Audubon, American Bird Conservancy release watch lists

CHESTER -- Two bird groups Wednesday released a Watch List of 178 imperiled species in the continental United States, including dozens that spend at least part of their year in South Carolina.

The goal is to help these less-recognized species follow the path of the bald eagle, the California condor and the whooping crane, all of which have garnered publicity and are on the rebound.

People are less likely to recognize the piping plover or the wood thrush, two birds on the Watch List compiled by Audubon and the American Bird Conservancy.

"For Watch List birds, the clock is ticking," said Audubon president John Flicker. "Many will not survive unless we act to save them."

The groups analyzed population sizes, trends, distribution and range to come up with the Watch List.

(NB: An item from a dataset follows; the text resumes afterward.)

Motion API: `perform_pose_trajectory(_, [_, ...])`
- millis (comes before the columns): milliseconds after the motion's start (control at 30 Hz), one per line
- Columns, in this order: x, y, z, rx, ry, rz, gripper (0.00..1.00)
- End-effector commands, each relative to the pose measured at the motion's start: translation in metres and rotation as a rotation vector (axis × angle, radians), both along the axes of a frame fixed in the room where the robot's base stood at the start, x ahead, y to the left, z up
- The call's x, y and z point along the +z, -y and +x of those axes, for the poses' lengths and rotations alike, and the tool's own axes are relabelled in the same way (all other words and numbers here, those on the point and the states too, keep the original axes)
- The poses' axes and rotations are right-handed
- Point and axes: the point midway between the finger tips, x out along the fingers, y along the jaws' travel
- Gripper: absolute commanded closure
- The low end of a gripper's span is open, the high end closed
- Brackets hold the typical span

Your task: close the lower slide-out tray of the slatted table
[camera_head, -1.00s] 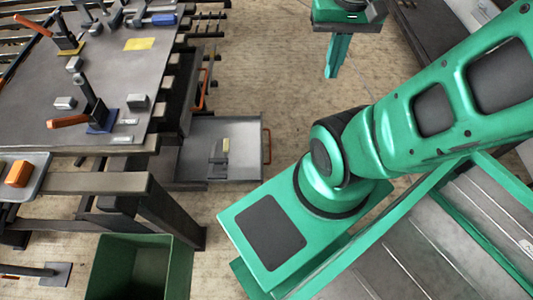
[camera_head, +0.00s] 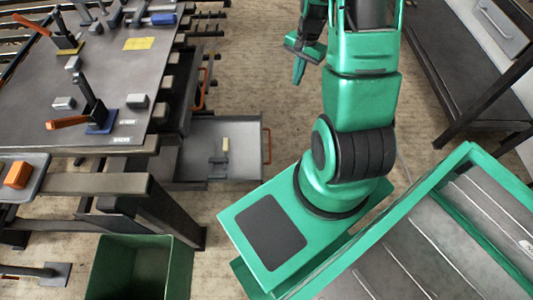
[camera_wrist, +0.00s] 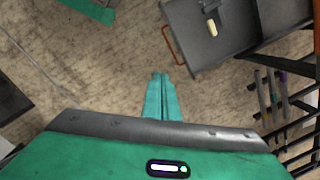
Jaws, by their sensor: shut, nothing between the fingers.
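The lower slide-out tray (camera_head: 240,150) is a grey metal tray standing out from under the right side of the slatted table (camera_head: 95,70). An orange-red handle (camera_head: 267,146) is on its outer right edge. A small cream and grey item lies in the tray. The tray also shows at the top right of the wrist view (camera_wrist: 205,50), with its handle (camera_wrist: 172,45) facing my gripper. My gripper (camera_head: 298,72) is shut and empty, apart from the tray, up and to the right of it. Its green fingers (camera_wrist: 160,82) are together in the wrist view.
A dark green bin (camera_head: 140,268) stands on the floor below the tray. Another orange handle (camera_head: 199,90) shows higher at the table's side. A grey bench with a drawer (camera_head: 500,25) stands at the top right. Bare floor (camera_head: 270,70) lies between.

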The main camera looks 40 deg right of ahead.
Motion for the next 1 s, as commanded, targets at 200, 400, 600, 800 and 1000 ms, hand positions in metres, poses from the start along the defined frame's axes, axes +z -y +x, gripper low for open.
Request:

While the U.S. Fish and Wildlife Service compiles its own list of endangered and threatened species, the bird groups felt the need to come up with their own.

"Unfortunately, there's been an almost halt of birds added to the endangered species list during the current administration," said Greg Butcher, director of bird conservation for Audubon.

Fifty-nine species made the Audubon/American Bird Conservancy red list, denoting the highest priority. Many aren't listed as endangered by U.S. Fish and Wildlife Service. Fifteen on the red list can be found in South Carolina, including the piping plover, least tern, prothonotary warbler, Bachman's sparrow and wood thrush.

As with most birds on the list, the major threats to the South Carolina birds are loss of habitat and disturbance by people or pets. Audubon offered some ways people can help:

• Keep dogs on leashes when walking on beaches. Curious dogs often disturb piping plover and least tern nests.

• Volunteer to protect a rooftop nesting colony of least terns. With their natural dune nesting areas disappearing, least terns increasingly are building nests on flat coastal roofs, which are fraught with peril for young birds. Audubon is setting up a volunteer roof nest watch program.

• Keep cats indoors. Domestic cats are responsible for the deaths of millions of songbirds like wood thrush and prothonotary warblers each year.

• Support efforts to protect wetlands and restore longleaf pine forests. The Bachman's warbler and the red-cockaded woodpecker, another red-list bird, live in longleaf pine forests, which once covered 90 million acres in the Southeast but now cover 3 million acres.